MATERIAL TO PROCESS:
------------------------------

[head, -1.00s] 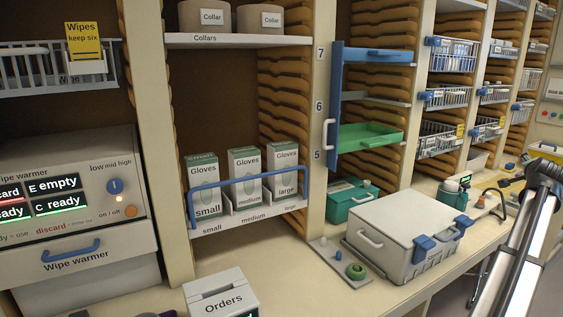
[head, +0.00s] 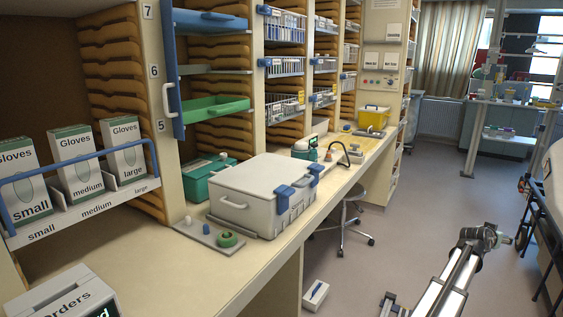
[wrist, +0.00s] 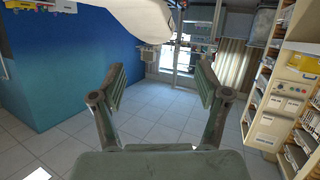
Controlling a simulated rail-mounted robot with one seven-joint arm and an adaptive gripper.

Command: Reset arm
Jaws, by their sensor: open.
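My gripper (wrist: 162,82) is open in the wrist view. Its two fingers stand wide apart with nothing between them, only tiled floor and the window side of the room beyond. In the head view my arm reaches in from the bottom right, over bare floor and clear of the counter (head: 225,282). The fingers are too small there to make out.
A grey lidded case (head: 262,190) stands on the counter. A wheeled stool (head: 352,222) is beside the counter, and a small white box (head: 315,295) lies on the floor. A stretcher edge (head: 541,215) is close on the right. The aisle floor (head: 420,235) between is clear.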

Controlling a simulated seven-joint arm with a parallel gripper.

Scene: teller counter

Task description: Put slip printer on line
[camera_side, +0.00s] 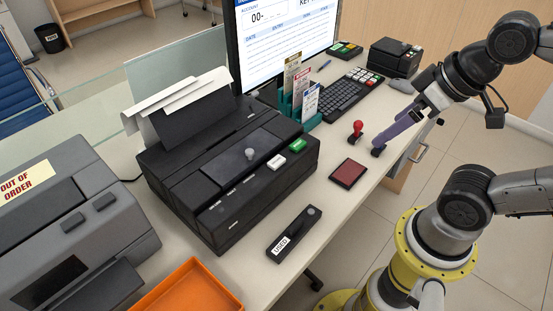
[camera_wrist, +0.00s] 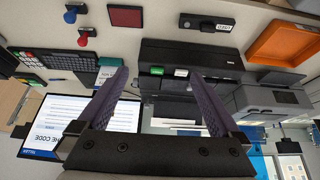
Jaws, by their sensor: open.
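The slip printer (camera_side: 230,205) is a wide black machine in the middle of the counter, with white paper (camera_side: 178,100) standing at its back. On its right end in the side view are a green key (camera_side: 298,143) and a white key (camera_side: 275,161); their lettering is too small to read. In the wrist view the printer (camera_wrist: 205,52) shows upside down, with the green key (camera_wrist: 157,70) and the white key (camera_wrist: 181,72) between my fingers. My gripper (camera_side: 385,115) has purple fingers, open and empty, held right of the printer and apart from it. It also shows in the wrist view (camera_wrist: 158,78).
A grey machine marked out of order (camera_side: 75,215) and an orange tray (camera_side: 190,290) stand left and in front. A card holder (camera_side: 285,103), screen (camera_side: 290,35) and keyboard (camera_side: 340,98) stand behind.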

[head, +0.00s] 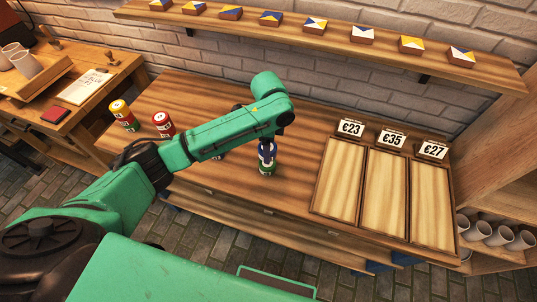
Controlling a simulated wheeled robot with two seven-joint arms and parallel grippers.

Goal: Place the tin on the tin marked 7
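My left arm reaches over the wooden counter, and its gripper (267,143) points down onto a blue tin (265,153). The gripper appears closed around this tin, though its fingers are small and partly hidden. A green tin (267,168) is directly below the blue one; I cannot tell whether they touch. At the left of the counter is a yellow tin (119,107) with green below it, and right of it a red tin (162,121). My forearm hides part of the counter behind it. The number 7 is not readable on any tin. My right gripper is out of view.
Three shallow wooden trays (387,193) with price cards lie on the counter's right side. A shelf (330,38) with several painted tiles runs along the brick wall. A side table (66,105) stands left. Cups (499,235) lie in shelving at lower right.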

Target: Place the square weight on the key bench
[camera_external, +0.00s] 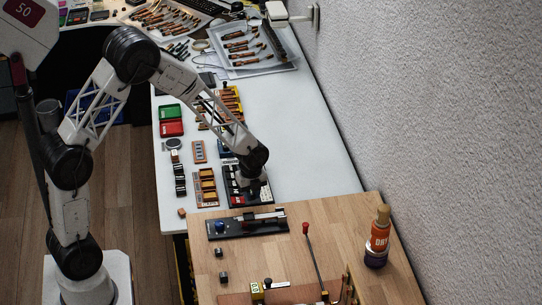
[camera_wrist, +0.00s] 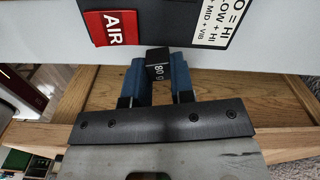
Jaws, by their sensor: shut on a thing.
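My gripper (camera_wrist: 158,80) has blue fingers shut on the square weight (camera_wrist: 160,66), a small black block with white "80 g" lettering. In the external view my gripper (camera_external: 256,190) is over the black tray at the near end of the white table; the weight is too small and dark to make out there. A long black fixture (camera_external: 226,231) with a blue knob lies on the wooden bench top just nearer the viewer, and looks like the key bench. In the wrist view, the weight is in front of the wooden edge and white table; its height above them is unclear.
The black tray (camera_external: 232,200) carries a red "AIR" label (camera_wrist: 113,27). The right side of the white table (camera_external: 310,150) is clear.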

------------------------------

SET PROBLEM:
Retype the data above exactly; pictures are not part of the copy.

SOLUTION TO THE EXERCISE:
[head, -1.00s] 
[head, +0.00s] 
[wrist, +0.00s] 
Controlling a simulated rail-mounted robot with one seven-joint arm and an adaptive gripper.

Command: Reset arm
Jaws, by their sensor: open.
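My gripper (wrist: 162,82) is open in the wrist view. Its two fingers stand wide apart with nothing between them, only tiled floor and the window side of the room beyond. In the head view my arm reaches in from the bottom right, over bare floor and clear of the counter (head: 225,282). The fingers are too small there to make out.
A grey lidded case (head: 262,190) stands on the counter. A wheeled stool (head: 352,222) is beside the counter, and a small white box (head: 315,295) lies on the floor. A stretcher edge (head: 541,215) is close on the right. The aisle floor (head: 420,235) between is clear.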

Controlling a simulated seven-joint arm with a parallel gripper.

Scene: teller counter

Task description: Put slip printer on line
[camera_side, +0.00s] 
[camera_wrist, +0.00s] 
Jaws, by their sensor: open.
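The slip printer (camera_side: 230,205) is a wide black machine in the middle of the counter, with white paper (camera_side: 178,100) standing at its back. On its right end in the side view are a green key (camera_side: 298,143) and a white key (camera_side: 275,161); their lettering is too small to read. In the wrist view the printer (camera_wrist: 205,52) shows upside down, with the green key (camera_wrist: 157,70) and the white key (camera_wrist: 181,72) between my fingers. My gripper (camera_side: 385,115) has purple fingers, open and empty, held right of the printer and apart from it. It also shows in the wrist view (camera_wrist: 158,78).
A grey machine marked out of order (camera_side: 75,215) and an orange tray (camera_side: 190,290) stand left and in front. A card holder (camera_side: 285,103), screen (camera_side: 290,35) and keyboard (camera_side: 340,98) stand behind.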

[head, +0.00s] 
Controlling a simulated wheeled robot with two seven-joint arms and parallel grippers.

Goal: Place the tin on the tin marked 7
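My left arm reaches over the wooden counter, and its gripper (267,143) points down onto a blue tin (265,153). The gripper appears closed around this tin, though its fingers are small and partly hidden. A green tin (267,168) is directly below the blue one; I cannot tell whether they touch. At the left of the counter is a yellow tin (119,107) with green below it, and right of it a red tin (162,121). My forearm hides part of the counter behind it. The number 7 is not readable on any tin. My right gripper is out of view.
Three shallow wooden trays (387,193) with price cards lie on the counter's right side. A shelf (330,38) with several painted tiles runs along the brick wall. A side table (66,105) stands left. Cups (499,235) lie in shelving at lower right.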

Target: Place the square weight on the key bench
[camera_external, +0.00s] 
[camera_wrist, +0.00s] 
Jaws, by their sensor: shut on a thing.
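My gripper (camera_wrist: 158,80) has blue fingers shut on the square weight (camera_wrist: 160,66), a small black block with white "80 g" lettering. In the external view my gripper (camera_external: 256,190) is over the black tray at the near end of the white table; the weight is too small and dark to make out there. A long black fixture (camera_external: 226,231) with a blue knob lies on the wooden bench top just nearer the viewer, and looks like the key bench. In the wrist view, the weight is in front of the wooden edge and white table; its height above them is unclear.
The black tray (camera_external: 232,200) carries a red "AIR" label (camera_wrist: 113,27). The right side of the white table (camera_external: 310,150) is clear.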

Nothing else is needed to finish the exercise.